The district’s investment in early childhood education reflects a long view of what it means to support students. In recent years, the Board of Education has been a consistent and enthusiastic supporter of expanding Pre-K opportunities. Additional classrooms have been added, and the playground areas designated for Pre-K students at Wingate Elementary School, where all MSD19 Pre-K sections are currently housed, have been renovated and expanded.

These are not cosmetic upgrades. They are MSD19’s way of declaring, in concrete and square footage, that education begins before kindergarten, and that the earliest learners deserve the same quality of investment as everyone else.

A Community That Shows Up

When Bethel United Methodist Church stepped in to pay off outstanding student lunch balances, it could have been filed under local generosity and moved on. MSD19 sees it as something more: evidence of a relationship the district works actively to earn and maintain.

The district does not look only for what the community can offer it. It looks, just as deliberately, for how it can give back. That reciprocity — quiet, consistent, and not made for press releases is what keeps the bonds strong. “We are all in this together,” is how the district describes it, and in Mascoutah, it appears to be true.

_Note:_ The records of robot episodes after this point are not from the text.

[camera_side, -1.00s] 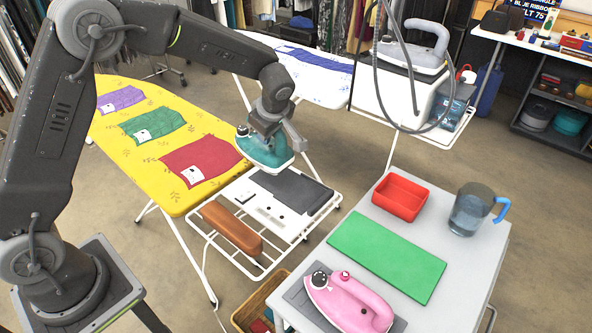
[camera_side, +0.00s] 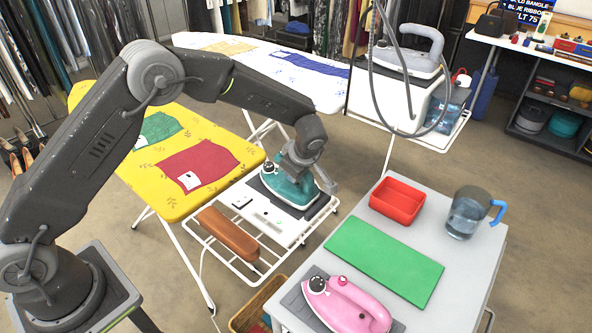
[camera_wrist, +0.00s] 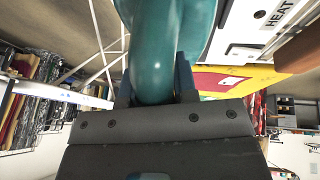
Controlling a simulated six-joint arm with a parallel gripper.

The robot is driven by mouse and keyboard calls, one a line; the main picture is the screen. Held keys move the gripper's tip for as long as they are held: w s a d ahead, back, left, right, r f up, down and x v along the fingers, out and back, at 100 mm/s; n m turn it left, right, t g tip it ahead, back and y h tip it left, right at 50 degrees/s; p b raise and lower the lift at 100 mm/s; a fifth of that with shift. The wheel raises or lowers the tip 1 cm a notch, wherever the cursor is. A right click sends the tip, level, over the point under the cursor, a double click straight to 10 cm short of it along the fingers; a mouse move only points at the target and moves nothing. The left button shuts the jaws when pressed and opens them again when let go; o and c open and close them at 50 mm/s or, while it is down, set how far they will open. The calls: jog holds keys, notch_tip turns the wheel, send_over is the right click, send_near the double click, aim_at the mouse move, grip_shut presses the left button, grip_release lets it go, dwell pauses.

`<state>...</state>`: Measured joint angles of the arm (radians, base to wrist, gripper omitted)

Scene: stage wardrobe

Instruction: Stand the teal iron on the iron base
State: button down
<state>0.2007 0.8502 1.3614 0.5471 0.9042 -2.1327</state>
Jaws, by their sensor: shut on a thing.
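The teal iron (camera_side: 290,189) is at the dark pad end of the white iron base (camera_side: 268,220), soleplate down. I cannot tell whether it touches the pad or hovers just above it. My gripper (camera_side: 303,163) is shut on the iron's handle from above. In the wrist view the teal handle (camera_wrist: 156,50) runs between the two fingers, and part of the base (camera_wrist: 243,22) with a "HEAT" label shows beside it. The iron hides much of the dark pad.
The base sits on a white wire rack with a brown sleeve board (camera_side: 228,234). The yellow ironing board (camera_side: 235,148) is on the left. At right, a grey table (camera_side: 462,272) holds a pink iron (camera_side: 348,308), green mat (camera_side: 385,260), red tray (camera_side: 397,200) and jug (camera_side: 466,213).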

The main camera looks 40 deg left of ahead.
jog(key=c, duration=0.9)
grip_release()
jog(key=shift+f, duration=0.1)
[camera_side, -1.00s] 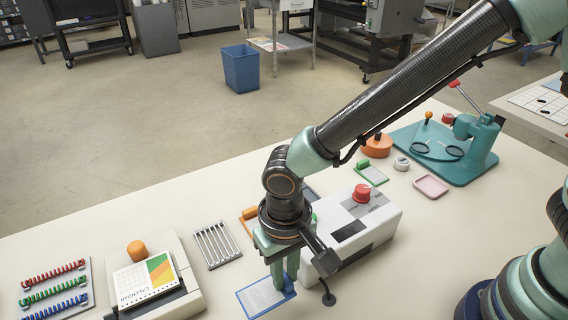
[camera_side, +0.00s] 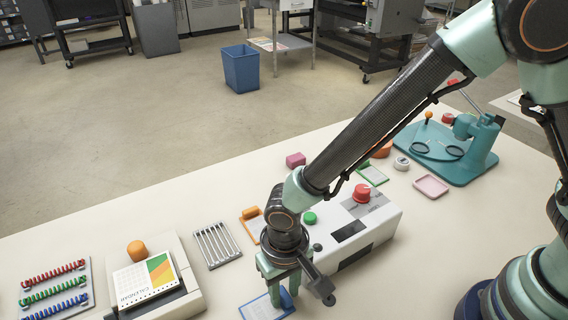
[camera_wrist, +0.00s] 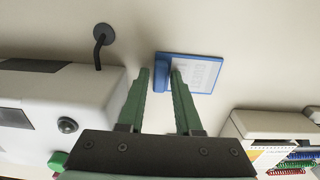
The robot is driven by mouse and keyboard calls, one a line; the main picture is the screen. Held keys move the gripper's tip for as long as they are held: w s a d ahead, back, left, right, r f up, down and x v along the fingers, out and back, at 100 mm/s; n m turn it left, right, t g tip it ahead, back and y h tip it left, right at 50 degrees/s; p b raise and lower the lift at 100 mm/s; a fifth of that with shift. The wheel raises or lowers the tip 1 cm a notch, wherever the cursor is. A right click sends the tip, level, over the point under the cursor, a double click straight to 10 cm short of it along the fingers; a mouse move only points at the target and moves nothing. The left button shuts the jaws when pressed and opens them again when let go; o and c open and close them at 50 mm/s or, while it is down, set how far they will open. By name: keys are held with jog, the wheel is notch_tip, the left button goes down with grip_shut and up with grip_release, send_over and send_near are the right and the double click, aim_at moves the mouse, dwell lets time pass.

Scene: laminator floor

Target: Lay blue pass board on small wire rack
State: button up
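The blue pass board (camera_side: 262,308) is a flat white card with a blue border and a blue grip block; it lies near the lower edge of the side view, partly cut off. It also shows in the wrist view (camera_wrist: 203,73). I cannot tell whether the board touches the table. The small wire rack (camera_side: 216,244) is empty, behind and left of my gripper.
A white laminator (camera_side: 355,232) with a red knob stands right of my gripper. An orange board (camera_side: 251,221) lies by the rack. A calendar machine (camera_side: 150,280) and coloured coils (camera_side: 55,285) are at left. A green board (camera_side: 372,175) and pink tray (camera_side: 431,186) lie farther right.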

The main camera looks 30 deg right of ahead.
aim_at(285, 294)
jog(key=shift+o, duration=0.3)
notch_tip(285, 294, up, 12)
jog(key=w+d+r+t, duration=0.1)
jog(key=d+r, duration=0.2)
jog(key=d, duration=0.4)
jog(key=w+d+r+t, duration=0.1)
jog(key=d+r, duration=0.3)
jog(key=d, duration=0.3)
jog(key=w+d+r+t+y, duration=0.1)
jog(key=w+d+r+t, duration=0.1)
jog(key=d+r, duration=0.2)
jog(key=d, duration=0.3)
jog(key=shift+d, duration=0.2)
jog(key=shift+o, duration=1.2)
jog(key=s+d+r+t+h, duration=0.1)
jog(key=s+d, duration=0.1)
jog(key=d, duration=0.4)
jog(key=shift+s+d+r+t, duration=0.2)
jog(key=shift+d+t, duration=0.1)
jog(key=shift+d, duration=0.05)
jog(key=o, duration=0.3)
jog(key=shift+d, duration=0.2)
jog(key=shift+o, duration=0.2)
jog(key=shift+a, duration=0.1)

The Best Days Are Still Ahead

Dr. Deets, reflecting on a year dense with distinction, a National District of Distinction, a Blue Ribbon school, a Golden Apple Teacher of the Year, a new career center, new CTE pathways, and a food service program with a podcast appearance, is careful not to let the accolades become the full story.

“While I am incredibly proud of the achievements, recognitions, and awards that we’ve received, we will never stop reflecting and pushing for growth,” he says. “While we celebrate our success, we also realize as a District that there is always room to improve and grow.”

What Mascoutah has built is not easily reduced to a ranking or a ribbon. It is something closer to a shared disposition — an institutional decision to care about every child, every day, with every resource available. That kind of commitment takes years to build. In MSD19, it is clearly still evolving.